- **Raw records**
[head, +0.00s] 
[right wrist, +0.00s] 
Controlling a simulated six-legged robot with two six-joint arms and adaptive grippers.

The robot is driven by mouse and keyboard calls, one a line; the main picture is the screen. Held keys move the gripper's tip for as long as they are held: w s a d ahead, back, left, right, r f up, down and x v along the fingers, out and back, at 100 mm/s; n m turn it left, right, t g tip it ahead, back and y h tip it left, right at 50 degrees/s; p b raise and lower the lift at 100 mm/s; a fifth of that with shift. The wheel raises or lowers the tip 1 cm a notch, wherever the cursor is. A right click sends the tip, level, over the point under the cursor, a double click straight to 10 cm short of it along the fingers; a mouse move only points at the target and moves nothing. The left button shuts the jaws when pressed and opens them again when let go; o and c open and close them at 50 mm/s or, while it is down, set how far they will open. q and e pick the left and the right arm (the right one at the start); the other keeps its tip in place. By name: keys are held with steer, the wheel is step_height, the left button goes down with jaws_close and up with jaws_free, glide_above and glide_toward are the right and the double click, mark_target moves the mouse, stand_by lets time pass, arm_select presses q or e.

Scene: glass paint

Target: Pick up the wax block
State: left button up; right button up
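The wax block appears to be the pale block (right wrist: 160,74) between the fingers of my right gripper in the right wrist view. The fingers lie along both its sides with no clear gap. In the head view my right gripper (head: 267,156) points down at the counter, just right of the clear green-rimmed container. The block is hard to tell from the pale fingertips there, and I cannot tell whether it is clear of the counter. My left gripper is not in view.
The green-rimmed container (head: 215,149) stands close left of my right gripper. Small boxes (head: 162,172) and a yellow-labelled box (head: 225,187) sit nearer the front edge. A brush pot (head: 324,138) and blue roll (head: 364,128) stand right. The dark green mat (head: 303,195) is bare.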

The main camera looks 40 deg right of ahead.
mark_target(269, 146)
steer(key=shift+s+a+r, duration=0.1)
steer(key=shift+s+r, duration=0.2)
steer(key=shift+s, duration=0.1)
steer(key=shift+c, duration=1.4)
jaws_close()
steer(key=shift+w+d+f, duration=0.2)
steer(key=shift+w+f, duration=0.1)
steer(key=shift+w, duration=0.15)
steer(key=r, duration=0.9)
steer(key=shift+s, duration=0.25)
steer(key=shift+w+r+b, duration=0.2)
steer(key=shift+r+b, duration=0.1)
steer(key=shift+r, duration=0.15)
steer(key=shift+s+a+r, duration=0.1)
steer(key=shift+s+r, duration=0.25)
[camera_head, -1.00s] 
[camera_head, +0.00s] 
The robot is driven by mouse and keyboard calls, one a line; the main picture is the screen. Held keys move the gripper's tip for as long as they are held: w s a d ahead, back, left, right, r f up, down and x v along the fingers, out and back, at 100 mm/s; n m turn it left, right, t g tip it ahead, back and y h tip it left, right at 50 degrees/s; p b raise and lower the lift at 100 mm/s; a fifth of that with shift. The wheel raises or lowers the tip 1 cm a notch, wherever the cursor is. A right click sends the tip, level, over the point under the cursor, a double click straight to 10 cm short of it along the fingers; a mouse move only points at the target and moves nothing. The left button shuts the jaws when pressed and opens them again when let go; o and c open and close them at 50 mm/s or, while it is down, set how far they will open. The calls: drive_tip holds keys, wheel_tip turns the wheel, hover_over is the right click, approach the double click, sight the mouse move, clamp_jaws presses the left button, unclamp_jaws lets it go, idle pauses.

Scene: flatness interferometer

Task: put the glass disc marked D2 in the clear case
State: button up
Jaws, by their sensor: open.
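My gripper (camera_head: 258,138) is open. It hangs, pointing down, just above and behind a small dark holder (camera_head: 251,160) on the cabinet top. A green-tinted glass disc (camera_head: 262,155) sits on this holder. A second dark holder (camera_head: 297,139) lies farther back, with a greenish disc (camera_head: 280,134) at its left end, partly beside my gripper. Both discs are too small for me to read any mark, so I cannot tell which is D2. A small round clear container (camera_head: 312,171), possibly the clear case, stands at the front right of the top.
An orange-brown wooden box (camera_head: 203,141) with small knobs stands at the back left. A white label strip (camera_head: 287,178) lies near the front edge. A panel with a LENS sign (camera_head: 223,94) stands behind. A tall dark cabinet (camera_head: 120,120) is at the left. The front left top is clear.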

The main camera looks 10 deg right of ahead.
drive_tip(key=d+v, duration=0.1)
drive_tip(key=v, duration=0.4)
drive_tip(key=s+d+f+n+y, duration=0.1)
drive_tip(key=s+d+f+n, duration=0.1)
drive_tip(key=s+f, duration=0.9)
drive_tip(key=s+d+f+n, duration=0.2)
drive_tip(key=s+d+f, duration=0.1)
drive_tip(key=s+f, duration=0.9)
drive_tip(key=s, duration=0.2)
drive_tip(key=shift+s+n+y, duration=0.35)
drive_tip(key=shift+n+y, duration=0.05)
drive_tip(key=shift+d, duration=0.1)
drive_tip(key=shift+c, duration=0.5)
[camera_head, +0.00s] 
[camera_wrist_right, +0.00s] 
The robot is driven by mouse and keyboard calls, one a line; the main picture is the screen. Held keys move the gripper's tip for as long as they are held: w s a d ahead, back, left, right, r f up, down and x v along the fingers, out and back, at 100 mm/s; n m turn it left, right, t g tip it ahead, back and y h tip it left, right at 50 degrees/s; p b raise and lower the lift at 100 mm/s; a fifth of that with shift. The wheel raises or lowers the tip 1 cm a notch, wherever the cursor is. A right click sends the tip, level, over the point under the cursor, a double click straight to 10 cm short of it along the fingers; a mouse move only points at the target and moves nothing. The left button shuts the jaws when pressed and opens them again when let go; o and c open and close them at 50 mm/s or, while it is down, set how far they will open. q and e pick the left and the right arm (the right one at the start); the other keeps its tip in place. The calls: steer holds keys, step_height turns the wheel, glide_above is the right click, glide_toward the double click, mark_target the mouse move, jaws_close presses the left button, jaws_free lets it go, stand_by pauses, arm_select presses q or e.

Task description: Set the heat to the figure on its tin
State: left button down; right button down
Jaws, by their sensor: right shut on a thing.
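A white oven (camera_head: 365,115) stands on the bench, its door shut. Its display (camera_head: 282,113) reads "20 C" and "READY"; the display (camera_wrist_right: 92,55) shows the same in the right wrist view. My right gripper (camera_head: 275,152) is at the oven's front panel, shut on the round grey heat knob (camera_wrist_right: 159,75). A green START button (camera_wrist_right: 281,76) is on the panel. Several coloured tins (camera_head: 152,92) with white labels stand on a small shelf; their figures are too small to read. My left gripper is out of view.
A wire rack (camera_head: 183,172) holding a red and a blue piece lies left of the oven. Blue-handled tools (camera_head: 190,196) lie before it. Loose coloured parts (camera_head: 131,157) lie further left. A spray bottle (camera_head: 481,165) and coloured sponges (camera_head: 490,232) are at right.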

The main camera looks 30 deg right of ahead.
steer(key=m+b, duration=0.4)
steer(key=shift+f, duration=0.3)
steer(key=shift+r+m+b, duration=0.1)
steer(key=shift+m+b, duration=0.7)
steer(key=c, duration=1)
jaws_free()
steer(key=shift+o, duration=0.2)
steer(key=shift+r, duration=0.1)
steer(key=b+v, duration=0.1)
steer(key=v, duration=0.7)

---

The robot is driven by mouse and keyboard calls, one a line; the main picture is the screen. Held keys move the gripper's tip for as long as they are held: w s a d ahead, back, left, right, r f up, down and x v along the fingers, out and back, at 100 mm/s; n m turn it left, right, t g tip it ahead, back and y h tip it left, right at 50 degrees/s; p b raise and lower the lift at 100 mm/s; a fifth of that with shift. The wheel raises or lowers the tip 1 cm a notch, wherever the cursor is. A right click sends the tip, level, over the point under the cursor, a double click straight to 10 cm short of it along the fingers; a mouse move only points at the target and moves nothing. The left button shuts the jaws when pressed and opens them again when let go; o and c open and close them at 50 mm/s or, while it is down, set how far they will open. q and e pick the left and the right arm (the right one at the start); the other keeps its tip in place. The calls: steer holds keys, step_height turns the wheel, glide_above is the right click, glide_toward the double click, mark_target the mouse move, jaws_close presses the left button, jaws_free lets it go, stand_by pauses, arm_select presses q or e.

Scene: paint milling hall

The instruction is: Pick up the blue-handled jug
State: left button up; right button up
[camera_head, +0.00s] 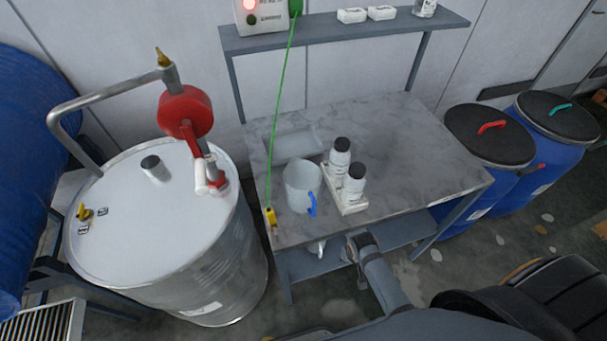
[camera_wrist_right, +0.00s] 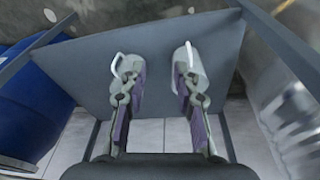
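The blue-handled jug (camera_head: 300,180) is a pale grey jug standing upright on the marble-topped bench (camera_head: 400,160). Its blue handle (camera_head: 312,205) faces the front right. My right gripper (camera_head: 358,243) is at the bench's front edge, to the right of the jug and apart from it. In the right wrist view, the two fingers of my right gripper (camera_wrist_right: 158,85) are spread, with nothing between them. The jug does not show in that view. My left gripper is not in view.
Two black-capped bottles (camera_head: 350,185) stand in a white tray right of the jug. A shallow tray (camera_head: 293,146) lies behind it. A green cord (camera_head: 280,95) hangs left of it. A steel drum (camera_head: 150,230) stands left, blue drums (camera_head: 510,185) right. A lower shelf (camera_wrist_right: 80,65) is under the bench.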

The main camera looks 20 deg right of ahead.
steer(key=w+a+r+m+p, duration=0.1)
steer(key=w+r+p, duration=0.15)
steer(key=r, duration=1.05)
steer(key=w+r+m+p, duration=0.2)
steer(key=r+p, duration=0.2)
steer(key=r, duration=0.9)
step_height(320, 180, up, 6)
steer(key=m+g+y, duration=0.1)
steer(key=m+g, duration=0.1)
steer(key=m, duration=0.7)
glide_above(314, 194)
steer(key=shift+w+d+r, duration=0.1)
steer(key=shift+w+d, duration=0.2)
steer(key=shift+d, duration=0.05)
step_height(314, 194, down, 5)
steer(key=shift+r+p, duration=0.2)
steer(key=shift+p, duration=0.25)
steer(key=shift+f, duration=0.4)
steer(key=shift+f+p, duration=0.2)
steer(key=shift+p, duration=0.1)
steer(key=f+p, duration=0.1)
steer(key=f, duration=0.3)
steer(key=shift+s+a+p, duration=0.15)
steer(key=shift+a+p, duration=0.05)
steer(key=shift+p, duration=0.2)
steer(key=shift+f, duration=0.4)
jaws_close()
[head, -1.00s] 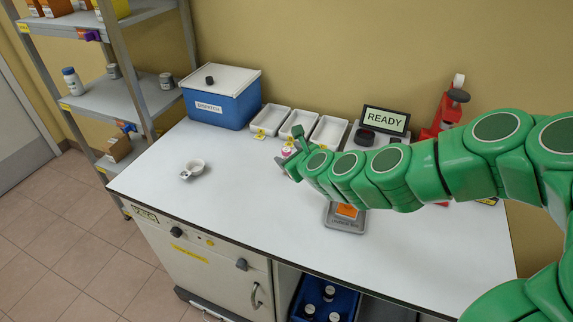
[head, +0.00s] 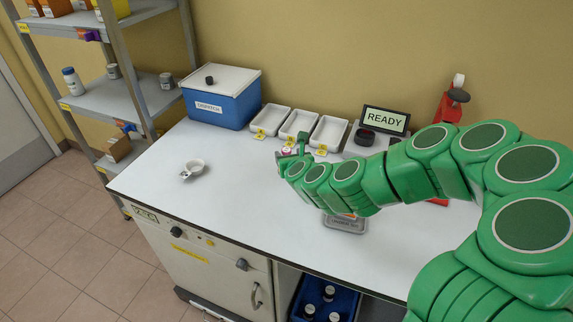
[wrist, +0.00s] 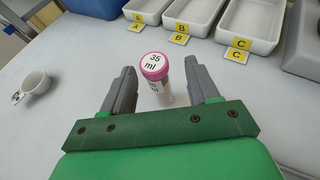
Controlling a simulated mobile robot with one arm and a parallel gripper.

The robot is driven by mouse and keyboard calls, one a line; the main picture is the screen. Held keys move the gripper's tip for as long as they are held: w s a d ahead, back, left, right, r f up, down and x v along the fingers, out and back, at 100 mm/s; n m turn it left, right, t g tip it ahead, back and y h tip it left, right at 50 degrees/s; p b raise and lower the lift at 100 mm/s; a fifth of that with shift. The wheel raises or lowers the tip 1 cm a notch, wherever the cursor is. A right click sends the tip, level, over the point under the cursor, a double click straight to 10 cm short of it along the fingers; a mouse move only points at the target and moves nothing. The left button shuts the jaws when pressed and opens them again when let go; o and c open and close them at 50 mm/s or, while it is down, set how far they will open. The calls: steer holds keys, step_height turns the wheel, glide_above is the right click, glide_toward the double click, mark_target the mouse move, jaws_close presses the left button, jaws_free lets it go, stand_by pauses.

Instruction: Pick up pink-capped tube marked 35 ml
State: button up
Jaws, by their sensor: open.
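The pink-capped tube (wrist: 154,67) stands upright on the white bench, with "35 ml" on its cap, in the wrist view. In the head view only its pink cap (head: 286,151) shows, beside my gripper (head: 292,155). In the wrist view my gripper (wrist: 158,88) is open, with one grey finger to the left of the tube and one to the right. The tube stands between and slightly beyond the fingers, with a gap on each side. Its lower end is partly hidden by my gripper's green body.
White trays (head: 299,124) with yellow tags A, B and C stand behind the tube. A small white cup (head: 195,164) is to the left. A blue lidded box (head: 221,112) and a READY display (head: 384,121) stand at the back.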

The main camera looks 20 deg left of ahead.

...

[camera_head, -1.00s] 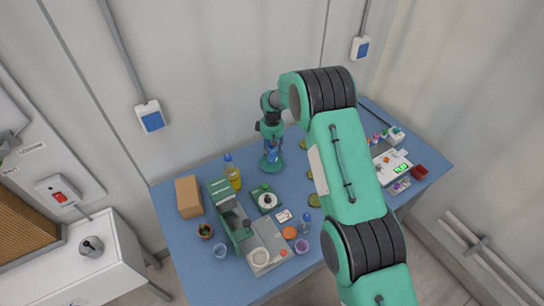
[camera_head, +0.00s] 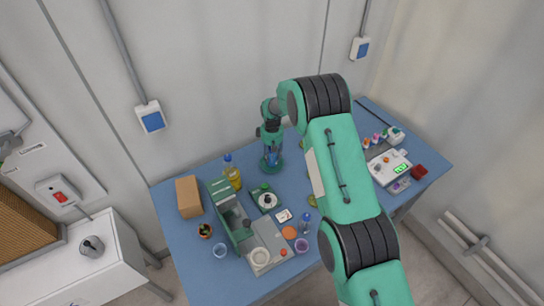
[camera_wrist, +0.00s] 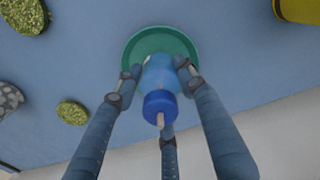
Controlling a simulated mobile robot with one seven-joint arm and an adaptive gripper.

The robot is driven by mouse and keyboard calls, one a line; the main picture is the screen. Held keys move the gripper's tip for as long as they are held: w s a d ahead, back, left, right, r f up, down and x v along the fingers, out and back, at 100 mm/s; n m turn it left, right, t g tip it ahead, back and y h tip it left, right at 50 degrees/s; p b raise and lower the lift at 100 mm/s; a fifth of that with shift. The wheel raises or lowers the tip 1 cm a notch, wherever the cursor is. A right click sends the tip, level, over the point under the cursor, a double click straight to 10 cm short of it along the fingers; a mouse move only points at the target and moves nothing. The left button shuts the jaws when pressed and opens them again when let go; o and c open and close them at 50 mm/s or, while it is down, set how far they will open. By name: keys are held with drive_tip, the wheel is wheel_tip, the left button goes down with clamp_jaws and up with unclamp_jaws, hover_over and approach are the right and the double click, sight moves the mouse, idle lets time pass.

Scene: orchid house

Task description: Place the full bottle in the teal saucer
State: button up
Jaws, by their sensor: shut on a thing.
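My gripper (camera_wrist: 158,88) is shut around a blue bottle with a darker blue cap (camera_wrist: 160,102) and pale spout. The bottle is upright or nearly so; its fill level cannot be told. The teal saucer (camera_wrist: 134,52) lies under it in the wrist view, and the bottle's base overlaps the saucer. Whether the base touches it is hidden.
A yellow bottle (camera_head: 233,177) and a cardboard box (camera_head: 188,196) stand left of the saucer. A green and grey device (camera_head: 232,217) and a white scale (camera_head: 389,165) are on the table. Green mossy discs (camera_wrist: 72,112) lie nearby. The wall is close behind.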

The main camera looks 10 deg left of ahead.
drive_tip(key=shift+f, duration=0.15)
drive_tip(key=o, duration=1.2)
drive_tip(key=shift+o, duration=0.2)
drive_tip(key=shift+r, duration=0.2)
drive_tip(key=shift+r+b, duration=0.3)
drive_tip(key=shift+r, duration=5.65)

- **Given task**
Write out each line of the data that holds the string "marked".

- **Answer to the task**
Task: put the glass disc marked D2 in the clear case
Instruction: Pick up pink-capped tube marked 35 ml

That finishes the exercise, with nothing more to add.